All the evidence suggests the opposite...

Ross Douthat has an article of great clarity in TNR disputing the idea that the Catholic Church should become more liberal...

...and all the while insisting--often from major op-ed pages and tenured positions at Catholic universities--that all of the Church's difficulties, from declining vocations to dwindling mass attendance to the sex-abuse scandals, would be solved if only Catholicism were to become more in step with the modern world.

It's an appealing notion, particularly to people whose lives and beliefs already conform more closely to modern mores than to traditional Catholic teaching. But it has almost no empirical support.

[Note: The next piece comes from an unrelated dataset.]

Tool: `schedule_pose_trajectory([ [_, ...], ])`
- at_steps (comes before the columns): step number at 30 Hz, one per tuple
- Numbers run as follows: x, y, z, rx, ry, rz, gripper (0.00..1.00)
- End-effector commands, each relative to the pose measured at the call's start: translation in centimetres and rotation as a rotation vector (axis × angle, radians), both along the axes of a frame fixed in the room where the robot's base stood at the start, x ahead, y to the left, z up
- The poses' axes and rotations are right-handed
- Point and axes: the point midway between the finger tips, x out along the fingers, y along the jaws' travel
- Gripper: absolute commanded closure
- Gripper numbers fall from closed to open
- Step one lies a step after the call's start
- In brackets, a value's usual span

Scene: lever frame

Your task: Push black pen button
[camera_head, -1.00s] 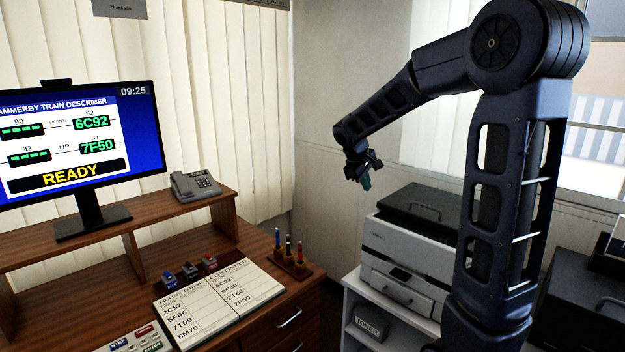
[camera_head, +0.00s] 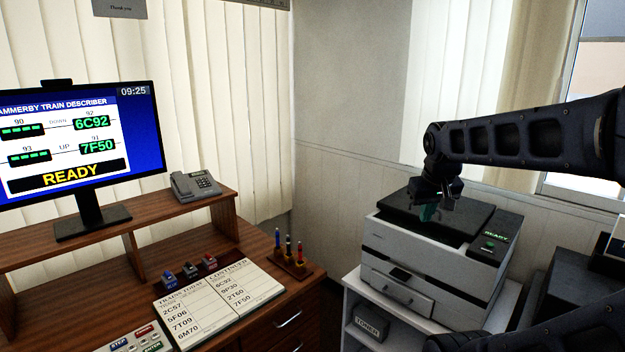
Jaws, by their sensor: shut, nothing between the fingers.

All the evidence suggests the opposite--that a more liberal Catholic Church would be far weaker, smaller, and less influential even than the wounded and divided Body of Christ that Benedict XVI will govern.

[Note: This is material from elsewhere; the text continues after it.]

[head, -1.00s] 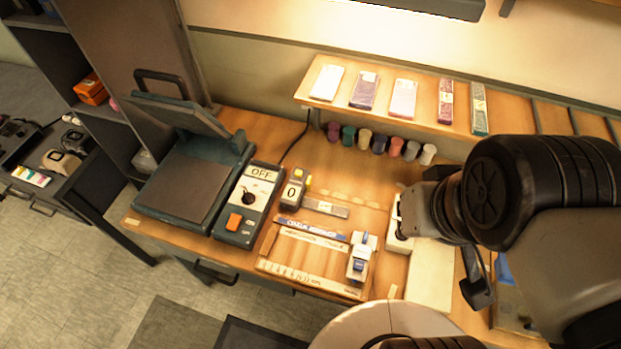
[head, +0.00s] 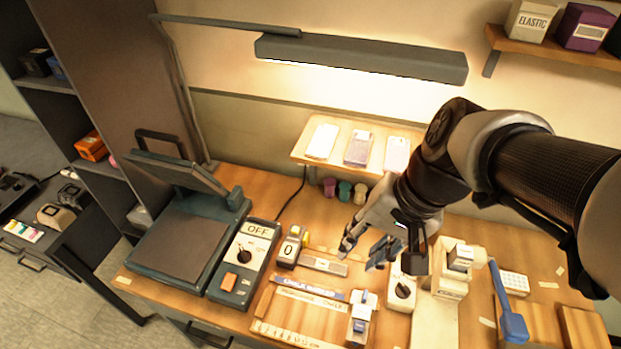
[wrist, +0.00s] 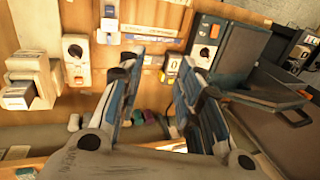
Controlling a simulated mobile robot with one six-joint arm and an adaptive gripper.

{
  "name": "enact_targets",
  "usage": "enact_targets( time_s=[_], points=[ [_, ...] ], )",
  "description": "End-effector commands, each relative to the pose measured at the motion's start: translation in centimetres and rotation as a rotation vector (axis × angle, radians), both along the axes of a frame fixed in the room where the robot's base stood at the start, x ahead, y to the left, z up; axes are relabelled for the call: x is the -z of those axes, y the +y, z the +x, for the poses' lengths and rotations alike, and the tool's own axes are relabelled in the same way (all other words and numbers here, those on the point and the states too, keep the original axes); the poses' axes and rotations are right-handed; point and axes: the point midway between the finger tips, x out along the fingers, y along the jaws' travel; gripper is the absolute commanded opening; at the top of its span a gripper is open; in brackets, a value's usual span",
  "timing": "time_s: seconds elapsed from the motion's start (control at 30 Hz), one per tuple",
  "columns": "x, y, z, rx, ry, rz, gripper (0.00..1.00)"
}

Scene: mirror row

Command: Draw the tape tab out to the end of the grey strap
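In front lies a wooden tray (head: 266,299) with a blue-labelled strip (head: 313,289) and a marked pale strip (head: 290,335). A white and blue piece (head: 361,318) sits at the tray's right end. I cannot tell which part is the tape tab. My gripper (head: 360,255) is open and empty, above the bench behind the tray; its spread fingers show in the wrist view (wrist: 158,64).
A teal press (head: 185,235) and a control box marked OFF (head: 244,262) stand left. A shelf (head: 302,151) and spools (head: 345,191) are behind. A lamp (head: 360,58) hangs above.

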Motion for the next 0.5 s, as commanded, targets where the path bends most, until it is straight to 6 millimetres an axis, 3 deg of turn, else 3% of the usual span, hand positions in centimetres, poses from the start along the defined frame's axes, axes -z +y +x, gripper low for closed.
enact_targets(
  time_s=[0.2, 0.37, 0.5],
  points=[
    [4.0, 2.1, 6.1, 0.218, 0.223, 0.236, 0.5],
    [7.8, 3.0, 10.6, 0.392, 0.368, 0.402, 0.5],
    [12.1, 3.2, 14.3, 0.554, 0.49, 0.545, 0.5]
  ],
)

The problem for liberals is that their preferred path to the Catholic future has already been tried, and with less-than-encouraging results. In America, the Church's decades-long slide in mass attendance and ordinations to the priesthood is at its worst not in Catholicism's more conservative precincts but in the liberal-minded dioceses and religious orders--the places where implementing the spirit of Vatican II has meant ignoring the actual Vatican on matters of liturgy, theology, and morality. The once-rigorous, now-latitudinarian Jesuits, for instance, have seen ordinations slow to a trickle, whereas self-consciously traditional orders like the Legionaries of Christ (and, of course, the notorious albino monks of Opus Dei) are growing rapidly. When a
recent survey compared 15 "progressive" dioceses to 15 "orthodox" dioceses, it found that the proportion of priests to practicing Catholics in conservative dioceses actually grew slightly between 1956 and 1996, while the proportion in the more liberal dioceses steadily dropped....

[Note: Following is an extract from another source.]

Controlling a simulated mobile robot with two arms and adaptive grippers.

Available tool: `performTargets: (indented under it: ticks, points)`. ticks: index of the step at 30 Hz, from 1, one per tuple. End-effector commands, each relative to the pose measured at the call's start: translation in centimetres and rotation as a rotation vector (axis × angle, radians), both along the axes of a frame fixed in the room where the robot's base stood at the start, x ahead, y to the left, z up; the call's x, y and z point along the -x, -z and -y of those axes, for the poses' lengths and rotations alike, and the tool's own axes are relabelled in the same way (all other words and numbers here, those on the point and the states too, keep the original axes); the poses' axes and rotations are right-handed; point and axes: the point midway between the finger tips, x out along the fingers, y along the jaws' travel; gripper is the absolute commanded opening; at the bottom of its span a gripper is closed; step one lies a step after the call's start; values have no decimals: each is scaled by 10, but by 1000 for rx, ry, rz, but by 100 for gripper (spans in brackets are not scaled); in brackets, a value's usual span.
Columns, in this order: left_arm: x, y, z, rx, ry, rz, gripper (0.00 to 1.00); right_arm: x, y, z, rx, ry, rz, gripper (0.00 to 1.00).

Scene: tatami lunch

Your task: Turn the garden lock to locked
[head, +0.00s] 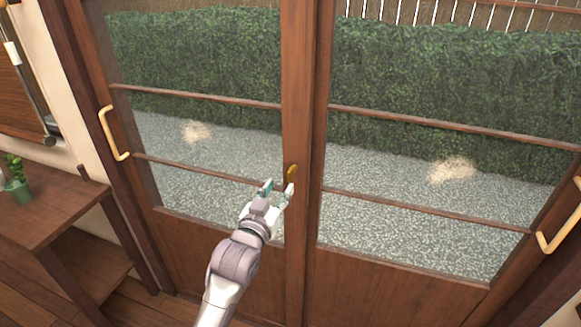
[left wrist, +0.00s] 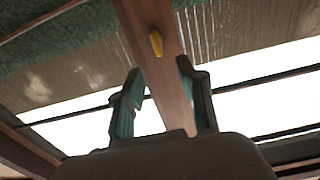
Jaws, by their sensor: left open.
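The garden lock (head: 292,173) is a small yellow-gold knob on the middle stile of the wooden glazed sliding doors. In the left wrist view the lock (left wrist: 156,43) looks like a short elongated tab standing roughly along the stile, slightly tilted. My left gripper (head: 278,189) is open and empty, just in front of the stile and slightly below and left of the lock. In the left wrist view its two fingers (left wrist: 158,90) are spread, with the lock beyond the gap between them and apart from both. My right gripper is not in view.
A yellow handle (head: 113,134) is on the left door and another (head: 560,228) on the right door. A wooden shelf unit (head: 62,205) with a green potted plant (head: 18,185) stands at the left. Gravel and a hedge lie behind the glass.

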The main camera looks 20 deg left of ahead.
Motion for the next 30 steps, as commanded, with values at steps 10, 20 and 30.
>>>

When one reads Andrew Sullivan moaning about the Church and gay marriage, one always wonders why he doesn't just become an Episcopalian. They'd probably make him a Bishop! Probably it's like Groucho's old joke, that "any club that would let me in isn't worth joining." He wants a church that stands for something, that demands adherence to the ancient moral standards and doctrine...except for one teensy little exception.